_WHAT IS REQUIRED:_
Transcribe the records in full, keeping every character as it is.

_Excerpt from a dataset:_
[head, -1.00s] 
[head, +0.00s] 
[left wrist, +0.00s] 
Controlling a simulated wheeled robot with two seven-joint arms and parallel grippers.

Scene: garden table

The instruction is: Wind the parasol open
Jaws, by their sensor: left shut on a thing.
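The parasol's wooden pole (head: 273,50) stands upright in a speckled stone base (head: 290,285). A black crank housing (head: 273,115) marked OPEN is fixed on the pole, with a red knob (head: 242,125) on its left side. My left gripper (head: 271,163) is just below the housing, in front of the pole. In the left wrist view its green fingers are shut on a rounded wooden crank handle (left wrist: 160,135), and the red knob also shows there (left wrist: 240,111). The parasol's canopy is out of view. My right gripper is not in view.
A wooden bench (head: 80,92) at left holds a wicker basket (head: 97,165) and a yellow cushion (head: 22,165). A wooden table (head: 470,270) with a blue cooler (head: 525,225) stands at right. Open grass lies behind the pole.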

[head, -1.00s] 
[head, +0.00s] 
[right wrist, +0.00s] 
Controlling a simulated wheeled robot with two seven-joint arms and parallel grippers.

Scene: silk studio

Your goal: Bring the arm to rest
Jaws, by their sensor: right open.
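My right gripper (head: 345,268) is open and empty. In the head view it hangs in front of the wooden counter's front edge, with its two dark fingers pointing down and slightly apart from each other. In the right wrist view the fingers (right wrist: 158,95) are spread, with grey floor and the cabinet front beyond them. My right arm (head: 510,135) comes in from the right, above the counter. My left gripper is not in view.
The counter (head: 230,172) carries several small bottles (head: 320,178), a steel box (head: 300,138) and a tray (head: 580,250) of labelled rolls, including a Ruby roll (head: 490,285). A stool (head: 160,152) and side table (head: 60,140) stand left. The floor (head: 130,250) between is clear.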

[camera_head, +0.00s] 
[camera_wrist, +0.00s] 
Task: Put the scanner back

_ANSWER TO THIS PROBLEM:_
[head, -1.00s] 
[head, +0.00s] 
[left wrist, +0.00s] 
Controlling a simulated wheeled robot with two seven-joint arms and parallel grippers.

Scene: garden table

The instruction is: Wind the parasol open
Jaws, by their sensor: left shut on a thing.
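The parasol's wooden pole (head: 273,50) stands upright in a speckled stone base (head: 290,285). A black crank housing (head: 273,115) marked OPEN is fixed on the pole, with a red knob (head: 242,125) on its left side. My left gripper (head: 271,163) is just below the housing, in front of the pole. In the left wrist view its green fingers are shut on a rounded wooden crank handle (left wrist: 160,135), and the red knob also shows there (left wrist: 240,111). The parasol's canopy is out of view. My right gripper is not in view.
A wooden bench (head: 80,92) at left holds a wicker basket (head: 97,165) and a yellow cushion (head: 22,165). A wooden table (head: 470,270) with a blue cooler (head: 525,225) stands at right. Open grass lies behind the pole.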

[head, -1.00s] 
[head, +0.00s] 
[right wrist, +0.00s] 
Controlling a simulated wheeled robot with two seven-joint arms and parallel grippers.

Scene: silk studio

Your goal: Bring the arm to rest
Jaws, by their sensor: right open.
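My right gripper (head: 345,268) is open and empty. In the head view it hangs in front of the wooden counter's front edge, with its two dark fingers pointing down and slightly apart from each other. In the right wrist view the fingers (right wrist: 158,95) are spread, with grey floor and the cabinet front beyond them. My right arm (head: 510,135) comes in from the right, above the counter. My left gripper is not in view.
The counter (head: 230,172) carries several small bottles (head: 320,178), a steel box (head: 300,138) and a tray (head: 580,250) of labelled rolls, including a Ruby roll (head: 490,285). A stool (head: 160,152) and side table (head: 60,140) stand left. The floor (head: 130,250) between is clear.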

[camera_head, +0.00s] 
[camera_wrist, +0.00s] 
Task: Put the scanner back

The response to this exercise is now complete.